Waukesha County Clerk Kathy Nickolaus said last week she believes she has been exonerated even though her office is undertaking numerous changes in how it handles ballots following the nonreporting of 14,000 votes in the spring Supreme Court election. State investigators in September determined that Nickolaus likely broke the law by not reporting the votes in the hotly contested race between Justice David Prosser and challenger JoAnne Kloppenburg, but her conduct was unintentional and not criminal.
… The Government Accountability Board on Tuesday approved numerous changes designed to improve the procedures used by Nickolaus’s office on election night. Both before the meeting and during a break, Nickolaus told reporters that the investigative report vindicated her handling of the votes.
“I’ve been exonerated,” she said.

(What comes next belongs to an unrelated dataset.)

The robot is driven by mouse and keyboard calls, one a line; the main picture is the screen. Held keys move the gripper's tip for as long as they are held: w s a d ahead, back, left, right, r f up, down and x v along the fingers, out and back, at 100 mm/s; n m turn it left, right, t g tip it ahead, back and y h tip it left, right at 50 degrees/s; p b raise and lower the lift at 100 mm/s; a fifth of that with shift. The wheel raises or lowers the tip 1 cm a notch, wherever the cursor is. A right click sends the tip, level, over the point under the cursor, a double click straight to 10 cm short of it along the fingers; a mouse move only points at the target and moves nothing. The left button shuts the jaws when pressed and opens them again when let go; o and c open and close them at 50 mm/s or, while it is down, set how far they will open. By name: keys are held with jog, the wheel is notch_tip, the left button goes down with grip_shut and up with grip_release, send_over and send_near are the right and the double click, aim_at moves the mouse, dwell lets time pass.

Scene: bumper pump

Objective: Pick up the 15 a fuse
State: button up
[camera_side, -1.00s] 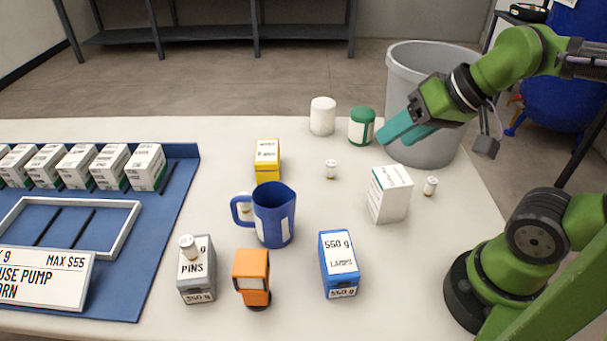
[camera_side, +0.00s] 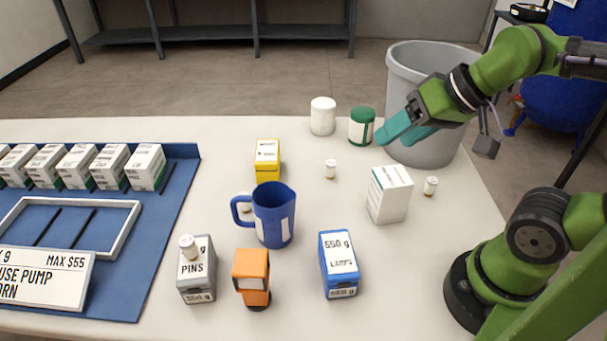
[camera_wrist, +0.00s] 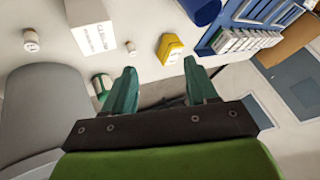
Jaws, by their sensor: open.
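Several small white fuse-like cylinders stand about, their markings too small to read. One cylinder (camera_side: 330,169) stands in the open middle of the table and also shows in the wrist view (camera_wrist: 131,48). Another cylinder (camera_side: 430,186) is right of the white box, also in the wrist view (camera_wrist: 31,38). A third (camera_side: 188,247) stands on the grey PINS box (camera_side: 197,281), and one more (camera_side: 245,206) is partly hidden behind the blue mug. I cannot tell which is 15 A. My gripper (camera_side: 401,133) is open and empty above the far right of the table; it also shows in the wrist view (camera_wrist: 160,84).
A blue mug (camera_side: 274,215), white box (camera_side: 389,195), yellow box (camera_side: 267,160), blue box (camera_side: 339,264) and orange object (camera_side: 252,275) stand around. A green jar (camera_side: 361,126) and white jar (camera_side: 322,116) are at the back. A grey bin (camera_side: 425,70) stands beyond. A blue tray (camera_side: 165,222) is left.

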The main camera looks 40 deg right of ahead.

Government Accountability Board director Kevin Kennedy disagreed. “I would not characterize it that way,” Kennedy said. The September report, led by former Dane County prosecutor Timothy Verhoff, found that Nickolaus likely broke state law requiring the posting of all returns on election night.
Investigators said Nickolaus couldn’t explain how she failed to report the votes, but they concluded she probably loaded a blank template into a reporting database rather than a template that contained the vote totals. The flub was unintentional and not an attempt to conceal the votes, the report said.
Kennedy said the public will feel more comfortable with new safeguards enacted by her office in conjunction with the GAB.